Of course, I still wonder about all those interesting experiences with young women I could have had!

2 replies on “Avalon Hill”

  1. Thank you for this blog. My story is similar in many respects. I still recall the moment that I saw the D-Day game box at a department store just before my 12th birthday in 1963. I walked over to it transfixed, and opened the box, saw the mapboard and counters. I was immediately hooked.
    I had also kept 3″ plastic soldiers, including Japanese, Germans, Russians and Americans, plus a large number of Airfix HO scale soldiers as well – WWII and U.S. Civil War. We had a lot of fun.
    My son is now 18 and has decided that he wants to be a history major. My old games and soldiers are long gone now, but last year an aunt found a copy of A.H.’s Waterloo, which she brought with her to a family Thanksgiving. My son wanted to play it with me so we did – 3 times. It only took 10 minutes or so to explain the rules. As un-historical as the combat resolution “feels”, these games played really well, were simple to learn, and were fun and exciting. They also allowed for the development of skill particular to the CRT (3:1 attacks, surrounding, soak-off’s etc) which mitigated much of the luck of the dice… until the desperate losing player made a gigantic 1:1 attack, anyway …

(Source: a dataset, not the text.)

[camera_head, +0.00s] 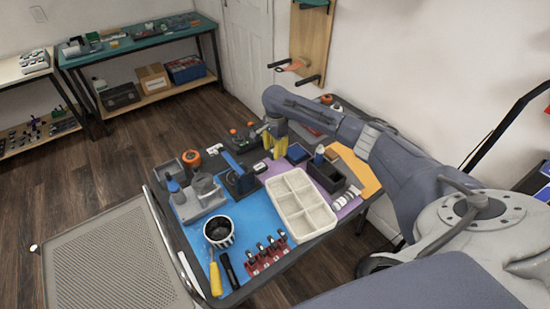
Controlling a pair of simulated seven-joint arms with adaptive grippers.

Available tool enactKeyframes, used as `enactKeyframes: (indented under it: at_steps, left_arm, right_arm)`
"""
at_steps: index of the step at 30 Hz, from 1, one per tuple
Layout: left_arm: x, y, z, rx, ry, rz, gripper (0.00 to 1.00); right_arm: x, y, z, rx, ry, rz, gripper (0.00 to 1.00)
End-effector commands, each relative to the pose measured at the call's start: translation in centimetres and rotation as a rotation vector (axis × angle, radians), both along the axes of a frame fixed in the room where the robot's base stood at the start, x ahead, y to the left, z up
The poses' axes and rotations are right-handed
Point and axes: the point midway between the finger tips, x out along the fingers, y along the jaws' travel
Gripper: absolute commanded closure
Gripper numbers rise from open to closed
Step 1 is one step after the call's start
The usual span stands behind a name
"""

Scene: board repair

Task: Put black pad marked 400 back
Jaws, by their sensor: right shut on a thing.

  2. Robert… very cool… thanks for sharing. D-Day I recall was the first game I bought and I became obsessed with creating the perfect initial German position for the defense of France. I could spend hours on my own just doing and redoing that setup, pondering for hours the relative placements of those German armored reserves. I think at times I have had more fun actually setting up that playing those games!

    But the “monster to end all monsters” of a game is the expanded edition of “World in Flames” with huge maps of the European and Pacific theaters of WWII, thousands of land and air units, seemingly every conceivable individual ship that was (or even could have been built) and hundreds of pages of rules and historical specifications for the various “units”. I set the game up in my garage at one point for an entire year and played it solitaire, in a variation that included a political module and began in 1936.